With 30 minutes till go time, the Texas Homebrew Society called a meeting for all teams, reminding us to only serve people with an official logo cup or green wristband. They also requested that we throw away any leftover beer after the festival was over, which really meant that whatever we didn't serve to people was gonna get "thrown away" in our bellies.
With 10 minutes to go, I was busy cleaning up beer I knew we'd inevitably spill all over the table -- a great lesson in the importance of laminating. Then we got our first customer. One at a time, then two, then four, and before I'd even mastered pouring from the kegerator, we had a line at the booth. Thankfully, we had a loyal legion of T-shirt wearing, poster-waving, high-five-giving friends to help us pour, direct traffic and apply temporary tattoos.
It quickly became clear what the crowd favorites were: the Bitchin' Blackberry Cider and the Super Freaker Chile IIPA (endearingly named after an episode of Drunk History). We all knew the spicy beer would be a hit, but the popularity of the cider surprised us. Even the most macho-looking guys would show up in groups, somewhat reluctant to be seen ordering a "chick drink," but ultimately giving in. Upon giving us his token, one guy even admitted that the cider is what sold him on voting for us. At first, people were hesitant to order the Bitchin' Blackberry by name, but the more people started drinking, the more willing they were to walk up to our table and just yell, "BITCHIN!"
The tattoos turned out to be a great promotional tool, as people would see them and say, "Oh man, they have a great hefe!" or "I've heard about the chile beer -- where can I find these guys?" Word of mouth is a powerful thing. So are neck tattoos.
After two hours, I got relieved from pouring duty and sent to go check out some of the other brewers. Compared to the year before, people had really stepped up their game. The White Rock Beer Project was serving out of an ice-filled kayak, and another team even replaced their tent and table with a tiki hut. I also spent a fair amount of time ogling other teams' kegerators. After running off with a handful of Cheeseballs from someone's table, I went into full-on reconnaissance mode, stealthily eyeing how many tokens everyone else had.
At 7:30 we turned in our jar of tokens to be counted and headed over to the stage to listen for the judges' choice winners. I waited nervously as they announced the winner of the first category, Specialty Beers, in which we had entered the Super Freaker. When they said our name, I leaped off the ground so high there might as well have been firecrackers under my feet.

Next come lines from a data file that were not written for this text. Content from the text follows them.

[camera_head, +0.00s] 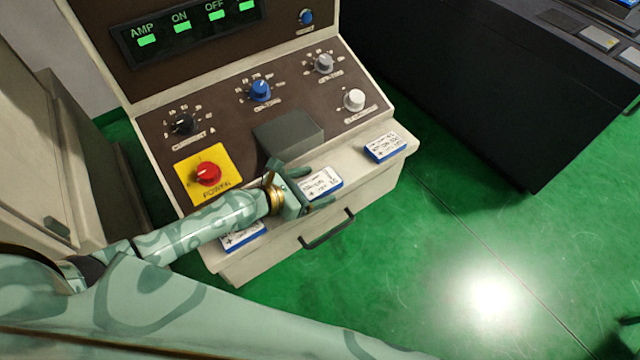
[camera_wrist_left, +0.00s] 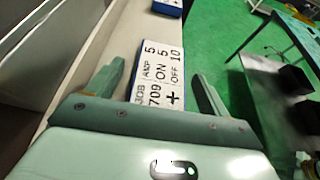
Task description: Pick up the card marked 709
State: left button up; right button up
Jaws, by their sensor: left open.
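The card marked 709 (camera_wrist_left: 158,75) shows in the left wrist view as a white face with a blue edge, reading JOB 709, AMP 5, ON 5, OFF 10 and a plus sign. It lies on the pale ledge of the control console. In the head view this card (camera_head: 323,183) is the middle of three cards. My left gripper (camera_head: 315,189) is open at it; in the left wrist view its fingers (camera_wrist_left: 158,72) stand on either side of the card, with gaps visible. The card's near end is hidden by the gripper. My right gripper is not in view.
Another card (camera_head: 385,146) lies to the right on the ledge, and a third card (camera_head: 243,236) lies to the left, partly under my arm. A grey block (camera_head: 288,135), a red power knob (camera_head: 208,173) and other knobs stand behind. A drawer handle (camera_head: 327,229) sits below.

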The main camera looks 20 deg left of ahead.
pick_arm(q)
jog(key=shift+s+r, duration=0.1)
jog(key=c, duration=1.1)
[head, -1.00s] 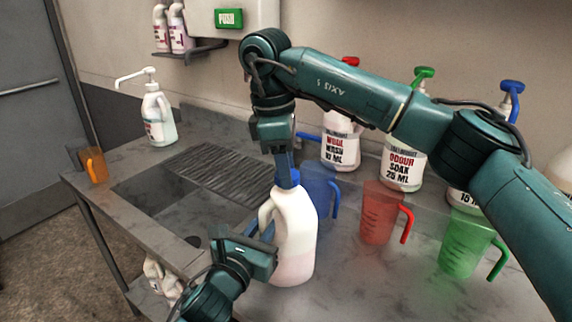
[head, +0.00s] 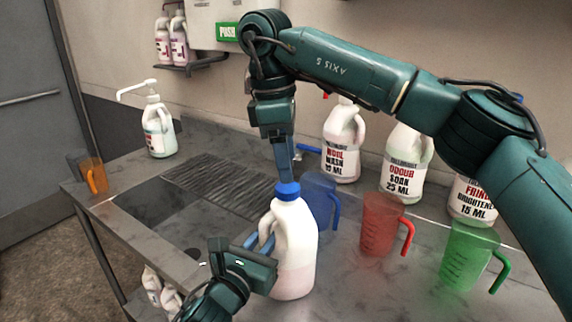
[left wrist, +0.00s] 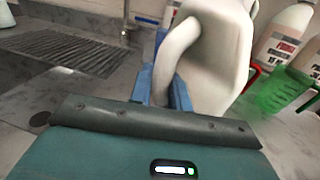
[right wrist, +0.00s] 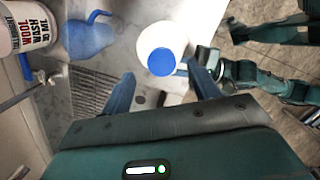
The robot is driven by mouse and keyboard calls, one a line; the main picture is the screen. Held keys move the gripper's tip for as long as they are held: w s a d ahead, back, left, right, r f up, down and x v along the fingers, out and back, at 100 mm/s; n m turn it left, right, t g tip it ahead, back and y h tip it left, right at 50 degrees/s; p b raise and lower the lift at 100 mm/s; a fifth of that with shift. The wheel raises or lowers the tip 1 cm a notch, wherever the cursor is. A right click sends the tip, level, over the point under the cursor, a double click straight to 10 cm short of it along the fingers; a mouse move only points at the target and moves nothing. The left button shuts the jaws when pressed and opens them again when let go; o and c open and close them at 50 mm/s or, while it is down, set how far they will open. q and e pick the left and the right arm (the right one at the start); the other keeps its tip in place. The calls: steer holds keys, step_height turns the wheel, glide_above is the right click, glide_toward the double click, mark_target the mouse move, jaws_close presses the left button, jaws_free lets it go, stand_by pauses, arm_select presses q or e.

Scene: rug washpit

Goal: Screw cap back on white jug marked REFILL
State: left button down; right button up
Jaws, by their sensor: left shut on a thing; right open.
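The white jug (head: 296,245) stands upright on the steel counter, with pinkish liquid low inside; no REFILL marking shows on the side I see. The blue cap (head: 287,191) sits on its neck, also seen from above in the right wrist view (right wrist: 161,62); how tight it is I cannot tell. My left gripper (head: 262,241) is shut on the jug's handle, which shows between its blue fingers in the left wrist view (left wrist: 166,80). My right gripper (head: 284,178) is open, pointing down just above the cap, its fingers apart and clear of it.
Blue (head: 321,200), red (head: 380,225) and green (head: 467,255) measuring jugs stand to the right. Labelled bottles such as WOOL WASH (head: 341,148) line the wall. A sink (head: 150,205) with a ribbed drainer is at left. A pump bottle (head: 158,130) stands behind it.

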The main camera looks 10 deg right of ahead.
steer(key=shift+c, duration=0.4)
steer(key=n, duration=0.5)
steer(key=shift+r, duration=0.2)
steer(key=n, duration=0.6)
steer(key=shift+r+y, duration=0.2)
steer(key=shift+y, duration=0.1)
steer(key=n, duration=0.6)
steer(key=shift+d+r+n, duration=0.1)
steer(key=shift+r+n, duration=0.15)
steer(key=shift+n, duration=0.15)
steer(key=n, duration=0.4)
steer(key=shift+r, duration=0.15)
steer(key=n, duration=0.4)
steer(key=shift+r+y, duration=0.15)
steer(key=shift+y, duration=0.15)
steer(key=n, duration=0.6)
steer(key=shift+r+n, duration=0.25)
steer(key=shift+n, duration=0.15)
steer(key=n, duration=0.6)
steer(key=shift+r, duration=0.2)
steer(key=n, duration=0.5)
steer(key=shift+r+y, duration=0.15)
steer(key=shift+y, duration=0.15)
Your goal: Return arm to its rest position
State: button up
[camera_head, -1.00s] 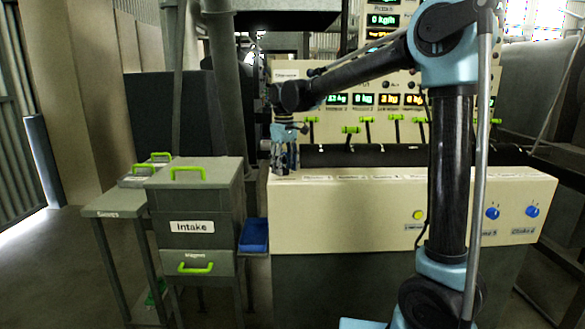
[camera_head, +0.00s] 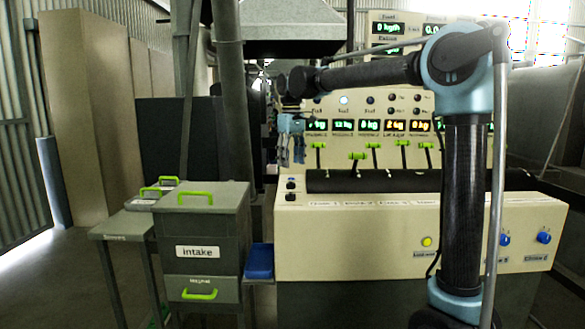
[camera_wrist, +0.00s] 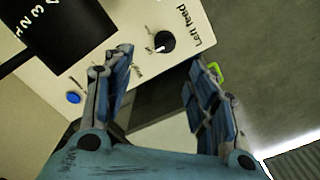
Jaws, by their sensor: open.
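My gripper (camera_head: 291,150) hangs with its fingers down at the left end of the cream control console (camera_head: 350,245) in the head view. My arm reaches to it from the right, with its forearm nearly level. In the wrist view my gripper (camera_wrist: 160,90) has its two blue-padded fingers well apart, with nothing between them. Behind the fingers, the wrist view shows a black knob (camera_wrist: 164,42) labelled "Left feed" and a blue button (camera_wrist: 74,97) on a cream panel.
Left of the console stand a grey "intake" box (camera_head: 205,225) with green handles, a small side table (camera_head: 118,226) and a blue tray (camera_head: 259,261). Behind the console is a panel with lit displays (camera_head: 369,124) and green levers (camera_head: 358,155). Open floor lies at the left.

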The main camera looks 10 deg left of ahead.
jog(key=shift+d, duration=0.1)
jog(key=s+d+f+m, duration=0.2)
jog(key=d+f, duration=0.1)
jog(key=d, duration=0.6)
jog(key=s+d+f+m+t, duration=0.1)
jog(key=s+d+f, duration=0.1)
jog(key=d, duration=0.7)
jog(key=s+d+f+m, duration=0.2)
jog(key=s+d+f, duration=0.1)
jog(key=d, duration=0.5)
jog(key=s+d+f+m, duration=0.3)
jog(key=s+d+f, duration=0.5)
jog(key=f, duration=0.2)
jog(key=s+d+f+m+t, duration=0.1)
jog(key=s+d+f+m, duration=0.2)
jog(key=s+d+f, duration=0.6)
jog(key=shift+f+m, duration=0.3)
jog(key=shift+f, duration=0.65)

Next they announced the winners for the ale, American ale, lager, Belgian/French and IPA categories, where there were some familiar names from last year along with some new winners. The final judges' category, Best Female Brewer, was a new addition this year, I suppose based on the growing number of lady parts at the event. We won that too, which was an honor.
After the judging announcement, we faced the sobering prospect of tearing down our equipment and loading up the truck. Our kegs were dry, which for once was a good thing. As we were cleaning up, a representative from Texas Homebrew Society came over to tell us we had received the most tokens, thereby winning the People's Choice Award. We were thrilled and humbled. Every now and then I ask myself if I have ugly baby syndrome -- if our beers are really any good or if I only like them because they're mine. Every token that dropped in our jar was like a giant high-five.
By the end of the night, my closet was filled with empty kegs. I replayed the day and zoned out, watching a bubbling mixture of dry ice and sanitizer and beginning the long wait until next year.